Katsu’s drone paintings are the 21st Century’s Action Paintings, residing at an intersection of gesture and loss of control. His paintings are created in a symbiotic gestural application of atomized enamel paint sprayed by a remotely controlled customized quadrocopter drone onto an acrylic coated canvas. The drone is a semiautonomous collaborator. Drones are voyeurs and recorders, used to exploit access and proximity as image-gathering devices. In Katsu’s practice, the drone’s purpose is subverted; it is an image creator.

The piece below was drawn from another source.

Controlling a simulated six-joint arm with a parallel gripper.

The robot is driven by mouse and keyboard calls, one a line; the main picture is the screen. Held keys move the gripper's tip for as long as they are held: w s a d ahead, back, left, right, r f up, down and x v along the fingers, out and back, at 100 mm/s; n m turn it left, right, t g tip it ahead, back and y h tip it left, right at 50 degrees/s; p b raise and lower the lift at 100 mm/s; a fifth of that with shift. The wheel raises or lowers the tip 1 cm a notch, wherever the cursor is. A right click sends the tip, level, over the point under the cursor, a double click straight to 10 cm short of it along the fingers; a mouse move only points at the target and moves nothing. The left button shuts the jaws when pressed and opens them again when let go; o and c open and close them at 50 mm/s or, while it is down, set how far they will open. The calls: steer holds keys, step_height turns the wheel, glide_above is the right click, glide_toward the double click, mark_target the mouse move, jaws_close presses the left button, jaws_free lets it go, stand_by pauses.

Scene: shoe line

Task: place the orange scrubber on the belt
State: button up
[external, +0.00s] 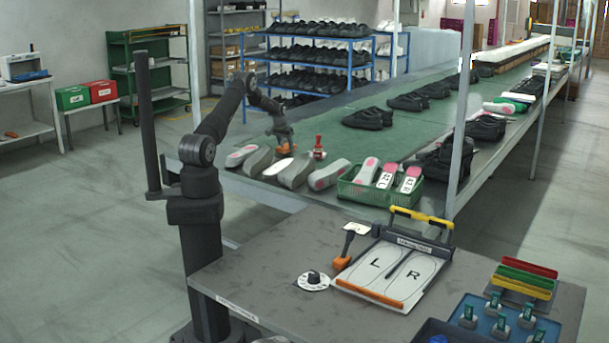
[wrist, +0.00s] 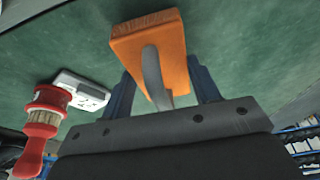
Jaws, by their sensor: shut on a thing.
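The green belt (wrist: 240,40) fills the background of the wrist view. I cannot tell whether the scrubber touches the belt.
A red brush (external: 319,148) stands right of my gripper; it also shows in the wrist view (wrist: 43,117). Several insoles (external: 297,172) lie along the belt's near edge, beside a green basket (external: 349,189). Black shoes (external: 368,118) sit farther along the belt.

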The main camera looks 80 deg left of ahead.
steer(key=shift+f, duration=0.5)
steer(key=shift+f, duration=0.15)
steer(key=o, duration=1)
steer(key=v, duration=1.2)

This exhibition will include traditional subject matter, such as portraits and flowers, as well as a new suite of monumental abstract Dot paintings. The trio of seven by eleven foot Dots are impressionistic in their diffuse use of color and form. Katsu often paints the human face and archetypal expressions as a timeless way to transfer data between artist and viewer. The yellow and black Smile paintings are captivating and exciting – the opposite of the pervasive android emoticons that have inserted themselves into the vocabulary of our daily digital diaries. These ‘smiley faces’ are strangely human, within a drunken “Pop” aesthetic.